I was sitting in church on Christmas eve, and they were doing this skit, with Mary and Joseph, the skit got me thinking, not because it was the greatest skit, but seeing Joseph made my mind wonder. What it would have been like to be Joseph, holding God's son, taking care of him. I wondered if he was doubting himself, if everytime he did something, was he nervous, I mean this is God's son. When Jesus hit his 2's and starting walking, and fell the first time, maybe scratched his knee, or bumbed his head, did he feel bad that he hadn't watched God's son good enough, I wondered the pressure he may of had, trying to be right before God. I wondered did Jesus throw fits, I mean he was sinless, so was Jesus the perfect child that did nothing wrong, or is a two year old a two year old, and does God even hold a two year old accountable for his actions, there for Jesus could have thrown fits. Did Jesus push his limits, and if so everytime he pushed them was Joseph scared to do wrong or dicipline, in the eyes of God, after all it is God's son. I just thought of the extra pressure he might of had, when Jesus cried, did Joseph get frustrated, then feel guilty about his thoughts, being in charge of God's son. Did Joseph have a fear of God, trying to do right at all times, speaking a calm way, loving extra, checking his actions to make sure God would be pleased.

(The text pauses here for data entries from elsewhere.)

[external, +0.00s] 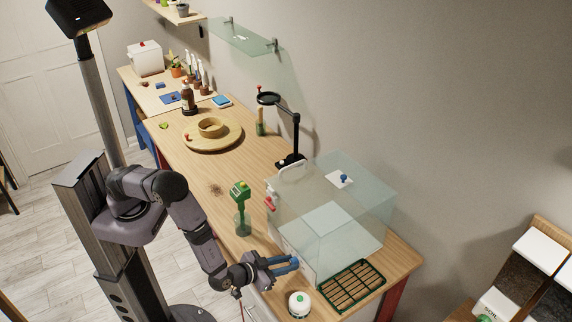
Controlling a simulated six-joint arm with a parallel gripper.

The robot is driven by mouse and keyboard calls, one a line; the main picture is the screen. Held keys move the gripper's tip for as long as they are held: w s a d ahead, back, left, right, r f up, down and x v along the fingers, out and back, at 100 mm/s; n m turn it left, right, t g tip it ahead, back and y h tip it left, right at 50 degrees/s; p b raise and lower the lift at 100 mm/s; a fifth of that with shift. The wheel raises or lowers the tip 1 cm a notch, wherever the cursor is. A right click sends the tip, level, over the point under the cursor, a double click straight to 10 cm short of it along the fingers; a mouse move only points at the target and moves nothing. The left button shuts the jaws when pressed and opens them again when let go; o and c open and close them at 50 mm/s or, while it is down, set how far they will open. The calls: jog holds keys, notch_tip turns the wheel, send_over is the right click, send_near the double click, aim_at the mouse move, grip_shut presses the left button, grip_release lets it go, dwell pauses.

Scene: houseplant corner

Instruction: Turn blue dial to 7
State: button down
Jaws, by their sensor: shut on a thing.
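My gripper (288,265) has blue fingers. The fingertips are shut on a small blue dial (295,261) at that panel. The fingers hide most of the dial, and its numbers and pointer are too small to read. A second small blue knob on a white plate (342,179) shows through the upper part of the case, well away from my gripper.
A green sprayer (241,207) stands left of the case. A white round jar (299,304) and a green-rimmed slatted tray (352,286) are close to my gripper. A black stand magnifier (294,135) is behind. The wooden bench (214,188) is clear at mid-left.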

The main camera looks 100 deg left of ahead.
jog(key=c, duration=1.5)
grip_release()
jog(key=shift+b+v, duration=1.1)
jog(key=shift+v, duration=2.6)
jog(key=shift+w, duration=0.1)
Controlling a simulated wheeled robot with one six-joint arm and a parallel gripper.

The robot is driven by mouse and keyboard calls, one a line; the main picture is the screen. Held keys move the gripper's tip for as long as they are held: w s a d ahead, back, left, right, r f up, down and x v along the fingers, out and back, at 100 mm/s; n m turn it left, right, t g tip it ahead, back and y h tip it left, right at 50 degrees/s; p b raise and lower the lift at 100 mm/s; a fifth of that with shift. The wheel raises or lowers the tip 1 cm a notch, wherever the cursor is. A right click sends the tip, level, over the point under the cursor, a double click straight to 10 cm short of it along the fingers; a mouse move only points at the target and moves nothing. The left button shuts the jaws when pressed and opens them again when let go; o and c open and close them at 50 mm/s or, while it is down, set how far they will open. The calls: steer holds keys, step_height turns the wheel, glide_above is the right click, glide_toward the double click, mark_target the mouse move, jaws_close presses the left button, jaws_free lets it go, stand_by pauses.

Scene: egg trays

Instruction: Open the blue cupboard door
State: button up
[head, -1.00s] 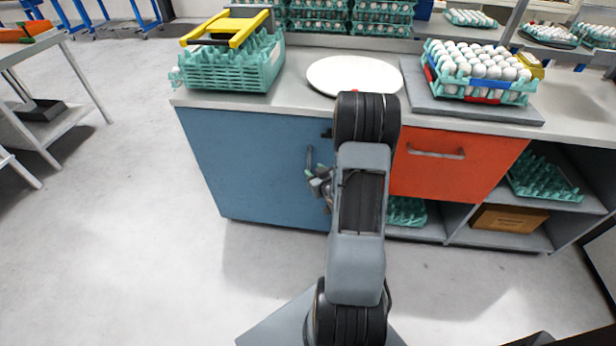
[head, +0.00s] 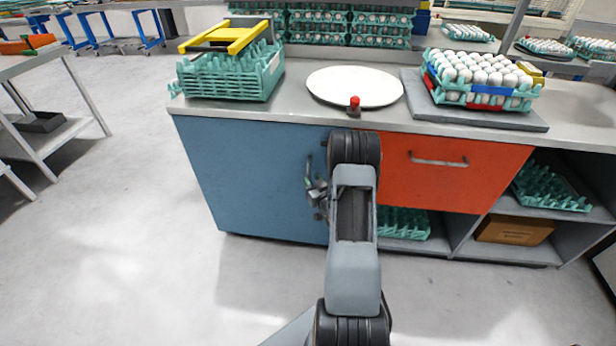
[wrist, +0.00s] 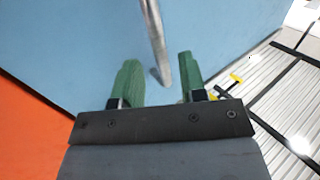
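The blue cupboard door (head: 250,180) is on the left of the counter front and looks closed. Its upright metal handle (head: 308,168) is near the door's right edge. My gripper (head: 316,190) is at the handle, partly hidden by my arm. In the wrist view, my gripper (wrist: 158,82) has its two green fingers apart. The handle (wrist: 156,45) runs down from the top, and its end lies between the fingers in the picture. I see no finger touching it. The blue door (wrist: 75,45) fills the background there.
An orange drawer (head: 425,180) with a bar handle is right of the door, above open shelves. A white disc (head: 355,84), a red knob (head: 354,102) and egg trays (head: 484,80) are on the counter. The floor (head: 130,240) left of the door is clear.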

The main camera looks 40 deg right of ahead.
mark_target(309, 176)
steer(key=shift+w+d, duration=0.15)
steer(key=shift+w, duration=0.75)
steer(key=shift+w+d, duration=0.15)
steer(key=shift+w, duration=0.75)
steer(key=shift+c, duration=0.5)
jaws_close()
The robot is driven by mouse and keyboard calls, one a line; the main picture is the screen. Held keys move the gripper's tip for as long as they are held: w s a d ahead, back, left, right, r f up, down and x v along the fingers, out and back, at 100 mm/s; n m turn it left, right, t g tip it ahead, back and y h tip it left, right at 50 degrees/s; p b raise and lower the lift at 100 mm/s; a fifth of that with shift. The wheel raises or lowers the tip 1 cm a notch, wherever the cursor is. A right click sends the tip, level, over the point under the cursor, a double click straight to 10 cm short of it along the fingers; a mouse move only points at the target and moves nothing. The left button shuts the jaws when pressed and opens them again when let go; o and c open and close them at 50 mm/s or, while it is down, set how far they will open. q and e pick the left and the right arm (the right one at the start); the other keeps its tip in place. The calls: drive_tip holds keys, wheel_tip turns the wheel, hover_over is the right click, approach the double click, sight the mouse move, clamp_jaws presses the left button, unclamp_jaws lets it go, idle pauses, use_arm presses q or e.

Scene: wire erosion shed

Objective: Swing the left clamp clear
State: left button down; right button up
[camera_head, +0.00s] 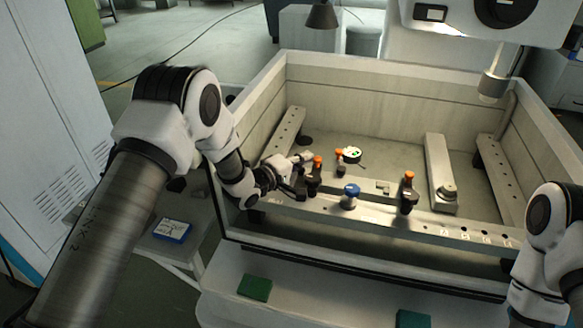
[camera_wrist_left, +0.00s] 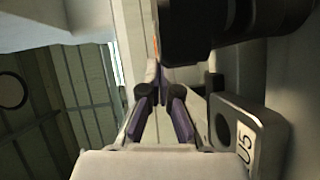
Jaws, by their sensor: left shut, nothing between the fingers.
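The left clamp (camera_head: 315,180) is a dark upright body with an orange top, standing on the front rail (camera_head: 375,207) of the tank. My left gripper (camera_head: 304,159) reaches in from the left, close beside this clamp, with its fingertips near the orange top. In the left wrist view its fingers (camera_wrist_left: 163,78) are together with nothing between them. A large dark cylindrical part (camera_wrist_left: 225,20) fills the upper right there, close to the fingertips; whether they touch it I cannot tell. My right arm shows at the right edge, but its gripper is out of view.
Another orange-topped clamp (camera_head: 408,190) stands farther right on the rail, beyond a blue knob (camera_head: 351,189). A smaller orange-topped piece (camera_head: 339,158) and a round dial (camera_head: 352,154) lie behind. The tank wall (camera_head: 265,125) rises beside my left arm. A plate marked U5 (camera_wrist_left: 272,125) is close by.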

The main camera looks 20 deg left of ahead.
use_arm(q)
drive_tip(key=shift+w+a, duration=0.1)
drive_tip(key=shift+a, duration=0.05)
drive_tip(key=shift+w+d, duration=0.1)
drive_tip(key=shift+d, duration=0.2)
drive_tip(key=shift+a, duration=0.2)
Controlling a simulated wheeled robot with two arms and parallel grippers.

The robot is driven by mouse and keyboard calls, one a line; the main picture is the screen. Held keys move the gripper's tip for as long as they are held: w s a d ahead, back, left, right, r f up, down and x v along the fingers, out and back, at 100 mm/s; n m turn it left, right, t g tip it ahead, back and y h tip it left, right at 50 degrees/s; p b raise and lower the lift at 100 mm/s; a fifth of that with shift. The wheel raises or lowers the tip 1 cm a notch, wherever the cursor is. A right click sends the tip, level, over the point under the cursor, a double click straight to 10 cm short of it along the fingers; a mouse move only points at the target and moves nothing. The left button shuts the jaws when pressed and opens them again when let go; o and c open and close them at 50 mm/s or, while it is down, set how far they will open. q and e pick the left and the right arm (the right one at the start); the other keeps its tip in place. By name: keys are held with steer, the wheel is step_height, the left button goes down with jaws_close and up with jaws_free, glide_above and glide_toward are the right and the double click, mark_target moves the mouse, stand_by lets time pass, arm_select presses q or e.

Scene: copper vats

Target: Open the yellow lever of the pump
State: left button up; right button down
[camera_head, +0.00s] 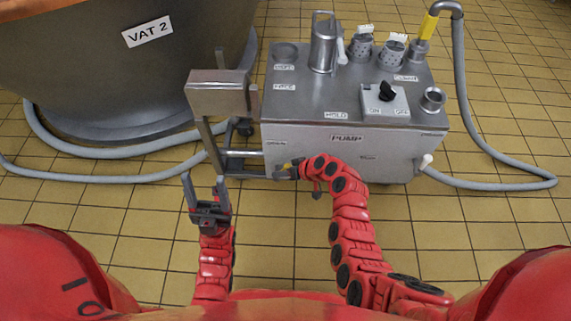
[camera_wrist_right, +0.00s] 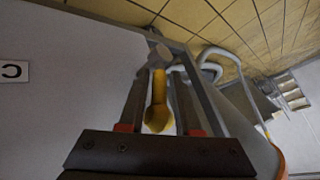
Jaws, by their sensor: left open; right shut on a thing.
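The pump (camera_head: 345,135) is a grey metal box on a low frame, with a "PUMP" label on its front. My left gripper (camera_head: 205,184) is open and empty, left of the pump.
A grey box on a post (camera_head: 217,92) stands at the pump's left. The large vat (camera_head: 130,65) is at the upper left. Grey hoses (camera_head: 110,152) lie on the tiles, and another hose (camera_head: 505,184) curves at the right. The front floor is clear.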

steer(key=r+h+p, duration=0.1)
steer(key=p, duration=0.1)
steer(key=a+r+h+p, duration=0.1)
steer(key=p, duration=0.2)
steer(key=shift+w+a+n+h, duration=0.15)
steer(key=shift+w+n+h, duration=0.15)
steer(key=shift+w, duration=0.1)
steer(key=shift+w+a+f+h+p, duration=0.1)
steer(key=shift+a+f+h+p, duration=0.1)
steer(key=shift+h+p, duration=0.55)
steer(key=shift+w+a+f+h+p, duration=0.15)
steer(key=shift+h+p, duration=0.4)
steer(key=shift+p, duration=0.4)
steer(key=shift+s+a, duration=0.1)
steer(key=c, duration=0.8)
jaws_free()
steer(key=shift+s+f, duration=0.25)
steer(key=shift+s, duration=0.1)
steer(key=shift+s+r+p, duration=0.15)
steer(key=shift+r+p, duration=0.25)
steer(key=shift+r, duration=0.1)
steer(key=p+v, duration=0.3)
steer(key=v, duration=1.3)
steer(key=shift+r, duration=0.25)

As these thoughts were in my head, a new thought came to my mind, isn't Brennan God's son, Leighton his daughter, Hayden and Cohen His son's, and my two year old who causes me to fail as a parent many days, His daughter. Aren't we all His children, shouldn't I have the same fears I was thinking Joseph may have had? Conviction came on me, last night as I was still pondering all these thoughts. My children are God's, to raise the way He would want, to guide them to His love, shouldn't I have the same fears? My children are borrowed, they are not my own, they belong to Him, I will have to stand before God on account of my mothering. I know this has changed my thinking, when I speak to my children, I should ask, am I doing right before you, If i'm having "one of those days", I should ask God for His grace, and always wonder am I doing your will, am I taking care, the best care I can of your son's and daughters. I pray I always think this way, that I live my life, as I would think Joseph did, and Mary did caring for the son of God, Questioning how to love and care for these gifts.

Saturday, December 19, 2009

glass

i try to pretend, i try to ignore, but things just build up. i see that wall in front of me, but it's not made of brick, it's glass, i can see through it still, and some can see in. it's enough to let people see me, but not enough to let them in. i feel safe with the glass, i get to choose what i keep on the other side, but i fear, with one hard blow it's going to come crashing down, and break into a million pieces. I fear even more that a tiny rock, will but a crack in it, then causing it to come crashing down. I wish I could put a brick wall up, but this I can't do, I still need to see, I still need to feel like i'm in control, even though most days this is not the case.

Friday, December 18, 2009

thank You

this week every morning i wake up and benji is not here, so i've gotten the kids off to school, most days the clock is ticking way to fast, and i'm reminding the kids to keep moving, but i'm so thankful that he's working, i'm so thankful that You have provided a way. i'm so thankful you have given us everything we need. with Christmas around the corner, it feels so good to know that this year there is peace, a calm, that only You could have given. yes benji has lost another route, but we know it's going to be o.k, because we know You make it o.k., thank you for giving me a hard woking husband, that i've missed this week while he works those long hours, and at times i've felt a little lonely, but I know that we have everything we need, and sometimes we just have to do more, taking the time for each other, giving to each other in ways we need. my heart is with him, a heart you have given me, so i ask today You bless him, You protect him, and You pave the way for him to have all that he needs, give him that peace, open that door, bless him far greater then he's ever seen, give him wisdom in all that he does. no he's not perfect, niether am i, and times i wonder, we don't do all that we should, we don't give all that we could, but yet You do, with no strings attatched, help us have a heart like Yours, to open our eyes beyond our own walls. Thank You is what i've come to say today, for our lives, for our kids, for our health, for all that we have, thank you that we have it all in You.

Tuesday, December 15, 2009

Why am I suprised? because You always know, You always make a path, that leads and directs, that makes a way to build, to allow people to enter into my life, that needed that friend. A person to trust, a person to listen. It always amazes me, that when you stop and really listen, someone has a story, a need. That if you give a little of your time, to "be there", it's worth more then any gift that could be given. Life is way more then about me, I'm not the only one who has tribulations, I'm not the only one who is feeling lonely, I'm not the only one who hungers for more. I see those steps now, that first "hi", those words you spoke through me, "i'm your friend, if you need anything i am here", that small group I decided to do, but didn't understand why?, it's to get me here, her here, to know that she has a friend, to trust, no judgement, a real friend, through You, allowing me to be used, so why do I always sit here so amazed at who You are? Because that is who You are, full of those great suprises, full of Hope, full of Love, You know way more then I can ever, You see when I am not looking, and You build when I have laid down the tools. Thank you, for using me, why me, I'll never know, sometimes I don't feel worthy, but to show a little peice of who You are, I am here Lord, use me however you want.